Begin Excerpted data
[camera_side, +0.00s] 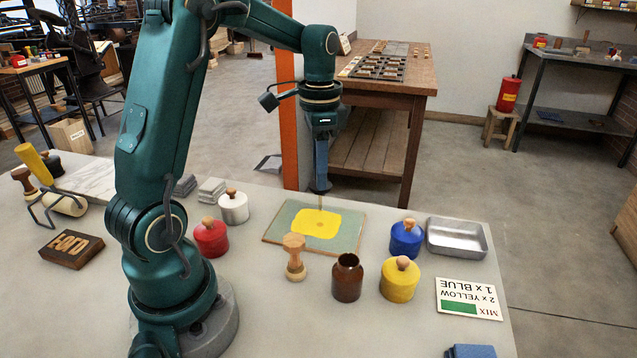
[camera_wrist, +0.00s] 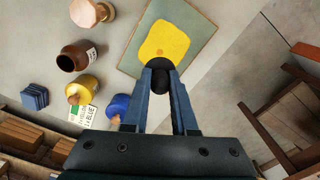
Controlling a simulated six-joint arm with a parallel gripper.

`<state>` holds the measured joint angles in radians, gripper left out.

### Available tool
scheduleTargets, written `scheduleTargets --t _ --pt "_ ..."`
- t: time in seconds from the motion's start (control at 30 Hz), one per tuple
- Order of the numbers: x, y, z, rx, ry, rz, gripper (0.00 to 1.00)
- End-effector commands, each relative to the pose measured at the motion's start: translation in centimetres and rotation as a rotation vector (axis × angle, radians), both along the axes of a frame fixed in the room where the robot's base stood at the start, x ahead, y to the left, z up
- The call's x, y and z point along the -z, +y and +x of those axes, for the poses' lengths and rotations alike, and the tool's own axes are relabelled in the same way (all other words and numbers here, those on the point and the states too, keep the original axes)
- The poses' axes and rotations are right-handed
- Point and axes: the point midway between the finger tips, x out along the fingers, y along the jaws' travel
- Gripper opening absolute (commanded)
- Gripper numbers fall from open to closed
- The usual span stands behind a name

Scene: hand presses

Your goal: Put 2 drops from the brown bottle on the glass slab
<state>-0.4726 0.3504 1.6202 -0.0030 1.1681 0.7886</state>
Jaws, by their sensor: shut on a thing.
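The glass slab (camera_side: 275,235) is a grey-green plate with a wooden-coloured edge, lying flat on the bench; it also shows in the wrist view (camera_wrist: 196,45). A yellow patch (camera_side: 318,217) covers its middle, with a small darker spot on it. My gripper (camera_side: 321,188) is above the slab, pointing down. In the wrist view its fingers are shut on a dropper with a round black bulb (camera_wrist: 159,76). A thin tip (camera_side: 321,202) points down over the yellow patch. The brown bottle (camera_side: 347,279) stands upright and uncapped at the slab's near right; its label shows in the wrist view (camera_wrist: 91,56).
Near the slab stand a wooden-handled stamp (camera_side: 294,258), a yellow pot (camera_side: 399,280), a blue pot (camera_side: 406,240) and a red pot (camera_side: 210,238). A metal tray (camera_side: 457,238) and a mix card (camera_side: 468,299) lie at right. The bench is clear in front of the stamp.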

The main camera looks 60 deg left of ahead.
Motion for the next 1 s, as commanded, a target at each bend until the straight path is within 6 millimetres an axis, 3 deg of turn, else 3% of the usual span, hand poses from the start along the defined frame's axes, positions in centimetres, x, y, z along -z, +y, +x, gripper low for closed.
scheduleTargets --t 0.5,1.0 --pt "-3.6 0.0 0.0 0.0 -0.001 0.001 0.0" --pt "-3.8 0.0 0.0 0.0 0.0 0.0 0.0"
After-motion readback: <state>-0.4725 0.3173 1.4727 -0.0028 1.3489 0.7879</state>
End Excerpted data
Begin Excerpted data
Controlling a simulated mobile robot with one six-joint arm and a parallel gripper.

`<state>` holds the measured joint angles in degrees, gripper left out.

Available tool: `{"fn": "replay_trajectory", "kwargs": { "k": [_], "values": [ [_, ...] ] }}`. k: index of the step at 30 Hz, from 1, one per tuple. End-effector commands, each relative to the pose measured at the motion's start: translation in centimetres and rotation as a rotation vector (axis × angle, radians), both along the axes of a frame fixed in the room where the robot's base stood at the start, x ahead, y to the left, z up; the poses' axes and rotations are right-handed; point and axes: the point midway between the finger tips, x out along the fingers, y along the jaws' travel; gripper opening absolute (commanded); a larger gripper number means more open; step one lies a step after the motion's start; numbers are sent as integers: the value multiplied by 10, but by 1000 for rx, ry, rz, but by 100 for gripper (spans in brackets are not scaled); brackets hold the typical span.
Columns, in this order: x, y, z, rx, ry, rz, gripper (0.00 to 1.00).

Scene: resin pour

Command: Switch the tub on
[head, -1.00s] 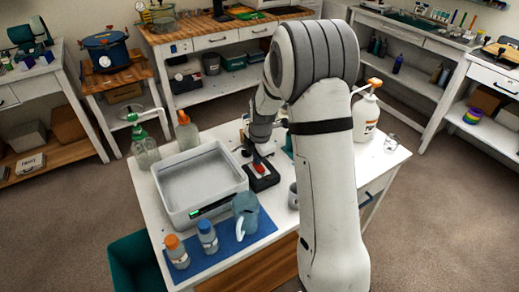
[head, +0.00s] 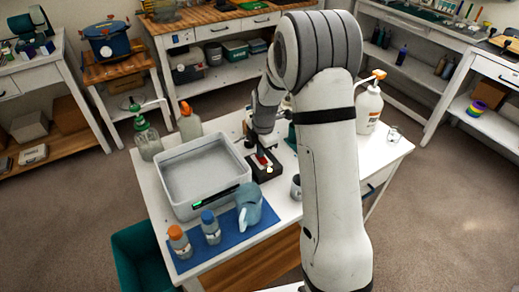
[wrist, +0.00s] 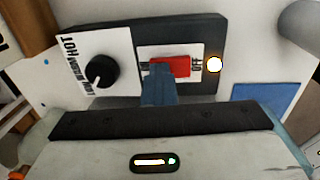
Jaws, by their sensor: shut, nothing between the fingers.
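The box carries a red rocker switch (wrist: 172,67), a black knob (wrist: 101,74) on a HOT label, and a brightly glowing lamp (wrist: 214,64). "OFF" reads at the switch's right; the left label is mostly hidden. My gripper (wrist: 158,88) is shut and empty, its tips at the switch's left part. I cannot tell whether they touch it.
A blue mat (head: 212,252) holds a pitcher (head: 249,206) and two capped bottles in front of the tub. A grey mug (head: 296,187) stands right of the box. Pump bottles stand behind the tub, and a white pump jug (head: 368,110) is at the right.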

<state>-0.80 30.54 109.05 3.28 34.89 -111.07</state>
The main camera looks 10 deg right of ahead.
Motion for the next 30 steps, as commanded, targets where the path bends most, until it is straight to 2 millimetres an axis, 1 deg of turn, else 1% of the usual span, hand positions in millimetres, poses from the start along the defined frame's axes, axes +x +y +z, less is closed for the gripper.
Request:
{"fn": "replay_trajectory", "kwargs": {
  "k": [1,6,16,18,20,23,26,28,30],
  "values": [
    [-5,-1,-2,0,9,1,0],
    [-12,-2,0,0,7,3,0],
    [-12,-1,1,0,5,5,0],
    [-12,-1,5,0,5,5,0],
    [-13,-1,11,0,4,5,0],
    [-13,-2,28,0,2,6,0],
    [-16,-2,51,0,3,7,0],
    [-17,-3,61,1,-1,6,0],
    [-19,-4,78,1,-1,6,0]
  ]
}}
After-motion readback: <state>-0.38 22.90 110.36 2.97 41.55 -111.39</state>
End Excerpted data
▶ **Required work**:
Starting at the line that holds "- The call's", copy each line exactly and stop after the line that holds "<state>-0.4726 0.3504 1.6202".

▶ **Worked answer**:
- The call's x, y and z point along the -z, +y and +x of those axes, for the poses' lengths and rotations alike, and the tool's own axes are relabelled in the same way (all other words and numbers here, those on the point and the states too, keep the original axes)
- The poses' axes and rotations are right-handed
- Point and axes: the point midway between the finger tips, x out along the fingers, y along the jaws' travel
- Gripper opening absolute (commanded)
- Gripper numbers fall from open to closed
- The usual span stands behind a name

Scene: hand presses

Your goal: Put 2 drops from the brown bottle on the glass slab
<state>-0.4726 0.3504 1.6202 -0.0030 1.1681 0.7886</state>

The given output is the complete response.